[BEGIN Entries supplied]
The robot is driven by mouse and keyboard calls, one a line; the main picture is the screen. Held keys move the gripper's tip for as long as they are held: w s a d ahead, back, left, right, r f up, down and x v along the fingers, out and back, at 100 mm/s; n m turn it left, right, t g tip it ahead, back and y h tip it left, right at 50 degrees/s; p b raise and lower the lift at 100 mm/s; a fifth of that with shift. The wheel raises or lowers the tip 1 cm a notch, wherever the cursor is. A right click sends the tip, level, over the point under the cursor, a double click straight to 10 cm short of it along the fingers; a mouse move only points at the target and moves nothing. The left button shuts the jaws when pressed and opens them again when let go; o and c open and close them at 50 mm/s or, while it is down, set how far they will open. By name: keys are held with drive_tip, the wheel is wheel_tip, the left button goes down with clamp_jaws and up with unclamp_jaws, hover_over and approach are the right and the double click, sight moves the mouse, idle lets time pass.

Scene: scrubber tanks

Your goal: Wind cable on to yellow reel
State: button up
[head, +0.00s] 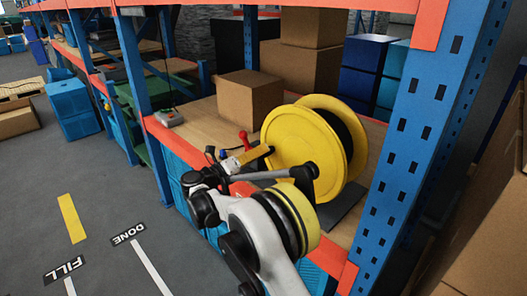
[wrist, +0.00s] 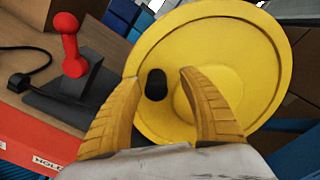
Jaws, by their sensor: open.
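The yellow reel (head: 292,140) stands upright on the wooden shelf. Black cable (head: 350,130) shows between its two flanges in the head view. The reel's near flange (wrist: 225,45) fills much of the wrist view. A black knob (wrist: 156,85) is in front of this flange. My gripper (wrist: 160,78) is open, its two yellow ribbed fingers on either side of the knob. I cannot tell whether they touch it. In the head view my gripper (head: 250,158) is at the reel's left front, partly hidden by my arm.
A red lever (wrist: 70,45) on a dark base stands left of the reel; it also shows in the head view (head: 244,140). A cardboard box (head: 248,97) sits behind. A blue upright (head: 425,120) stands to the right. A small grey device (head: 169,118) is at the shelf's left.

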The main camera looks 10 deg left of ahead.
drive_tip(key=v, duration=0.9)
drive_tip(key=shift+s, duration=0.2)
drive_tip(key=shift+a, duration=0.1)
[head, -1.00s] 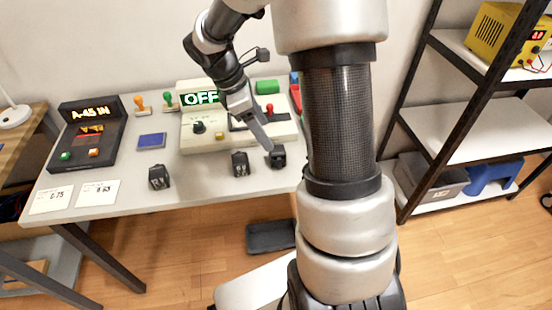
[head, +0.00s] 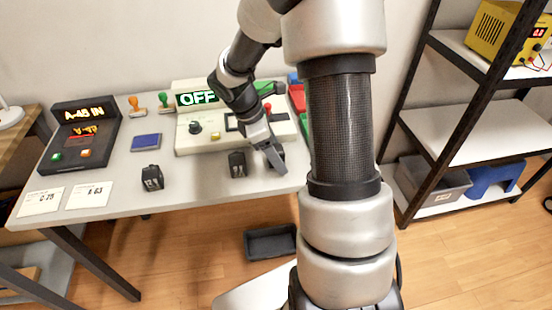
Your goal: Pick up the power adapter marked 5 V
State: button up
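Several small black power adapters stand in a row near the front of the grey table (head: 200,195). The left adapter (head: 152,178) and the middle adapter (head: 237,164) have pale markings too small to read surely. A third adapter (head: 274,153) at the right is mostly hidden behind my gripper (head: 278,165). My gripper points down at that right adapter, near the table's right end. I cannot tell whether the fingers touch it, stand around it, or are open or shut. No 5 V marking is legible on any adapter.
A beige tester box (head: 205,145) with a green OFF display stands behind the adapters. A black sign unit (head: 82,135), stamps, a blue pad (head: 146,142) and two white cards (head: 88,195) are at the left. A dark tray (head: 270,241) lies below the table. A shelf (head: 490,135) stands right.

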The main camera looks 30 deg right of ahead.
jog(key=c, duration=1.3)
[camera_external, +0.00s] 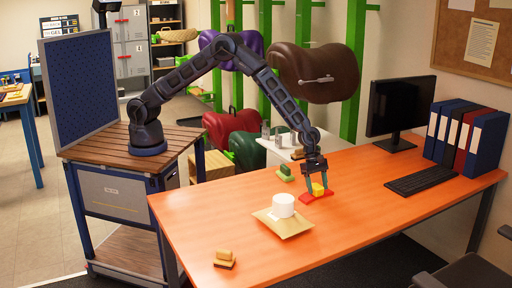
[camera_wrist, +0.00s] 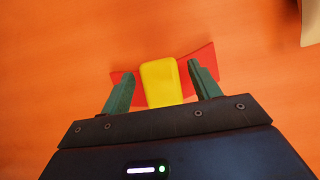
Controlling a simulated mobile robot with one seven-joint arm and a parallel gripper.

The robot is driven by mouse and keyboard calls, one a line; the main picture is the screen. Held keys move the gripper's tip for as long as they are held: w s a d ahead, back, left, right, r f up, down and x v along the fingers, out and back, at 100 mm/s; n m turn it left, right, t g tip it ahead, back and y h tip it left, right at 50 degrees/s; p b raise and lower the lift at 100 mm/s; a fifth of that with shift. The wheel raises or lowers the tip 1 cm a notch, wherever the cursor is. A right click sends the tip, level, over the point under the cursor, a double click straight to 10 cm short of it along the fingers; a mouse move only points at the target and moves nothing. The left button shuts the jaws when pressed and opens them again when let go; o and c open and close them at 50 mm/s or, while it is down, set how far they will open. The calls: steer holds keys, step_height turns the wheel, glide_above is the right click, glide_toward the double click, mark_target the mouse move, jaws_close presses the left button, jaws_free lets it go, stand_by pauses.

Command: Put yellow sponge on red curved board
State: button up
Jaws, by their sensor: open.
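The yellow sponge (camera_external: 318,189) rests on the red curved board (camera_external: 305,197) on the orange desk. In the wrist view the yellow sponge (camera_wrist: 160,82) lies across the middle of the red board (camera_wrist: 200,62), whose ends show on both sides. My gripper (camera_external: 317,183) is low over the board. In the wrist view my gripper (camera_wrist: 160,88) has its two green fingers apart, one on each side of the sponge. A gap shows at the left finger.
A tan tray (camera_external: 286,228) with a white cylinder (camera_external: 283,205) stands left of the board. A keyboard (camera_external: 420,180), monitor (camera_external: 400,107) and binders (camera_external: 466,137) occupy the right.

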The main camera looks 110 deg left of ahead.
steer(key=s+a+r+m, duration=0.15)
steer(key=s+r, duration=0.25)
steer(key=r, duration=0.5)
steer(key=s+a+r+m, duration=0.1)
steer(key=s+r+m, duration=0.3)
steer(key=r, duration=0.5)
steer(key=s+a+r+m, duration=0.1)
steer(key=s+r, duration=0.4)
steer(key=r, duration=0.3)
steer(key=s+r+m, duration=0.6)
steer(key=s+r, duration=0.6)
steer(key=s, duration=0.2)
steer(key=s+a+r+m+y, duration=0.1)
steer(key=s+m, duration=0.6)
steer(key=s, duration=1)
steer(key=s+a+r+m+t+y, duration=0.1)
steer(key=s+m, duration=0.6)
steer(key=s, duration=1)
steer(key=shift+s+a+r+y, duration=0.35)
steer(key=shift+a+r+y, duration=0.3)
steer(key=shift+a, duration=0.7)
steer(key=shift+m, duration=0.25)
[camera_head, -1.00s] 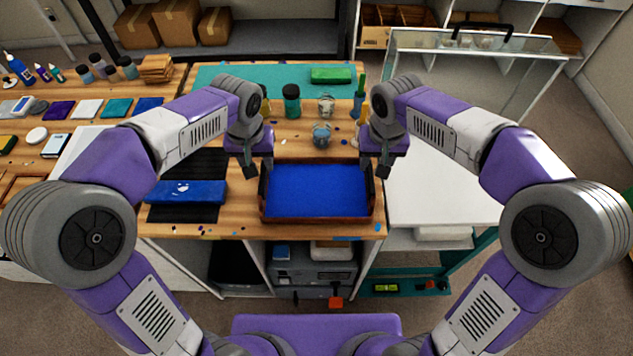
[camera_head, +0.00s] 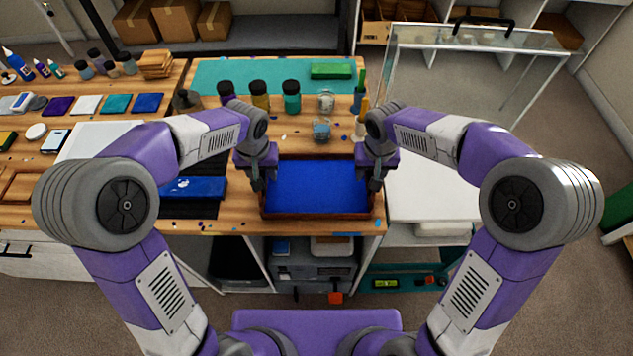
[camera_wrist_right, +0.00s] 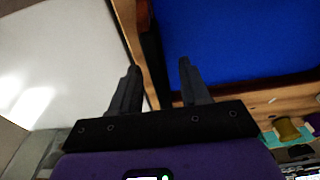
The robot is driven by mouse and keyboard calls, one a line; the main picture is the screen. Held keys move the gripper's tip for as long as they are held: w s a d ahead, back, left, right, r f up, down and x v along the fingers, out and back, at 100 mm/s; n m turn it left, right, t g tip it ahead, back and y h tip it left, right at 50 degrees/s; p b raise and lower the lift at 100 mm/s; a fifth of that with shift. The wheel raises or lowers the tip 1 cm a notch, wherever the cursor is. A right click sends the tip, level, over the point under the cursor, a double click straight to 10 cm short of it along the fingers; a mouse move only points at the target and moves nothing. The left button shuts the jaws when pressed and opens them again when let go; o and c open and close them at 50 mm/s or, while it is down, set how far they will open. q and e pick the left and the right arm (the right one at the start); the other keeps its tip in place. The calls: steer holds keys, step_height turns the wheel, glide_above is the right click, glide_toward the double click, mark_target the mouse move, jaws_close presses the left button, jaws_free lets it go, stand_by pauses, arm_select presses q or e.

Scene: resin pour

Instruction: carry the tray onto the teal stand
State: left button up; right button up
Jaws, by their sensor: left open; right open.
[END Entries supplied]
*Exercise objective*.
Read the data above and pull out each line that holds the string "goal".

*Exercise result*.
Your goal: Wind cable on to yellow reel
Your goal: Pick up the power adapter marked 5 V

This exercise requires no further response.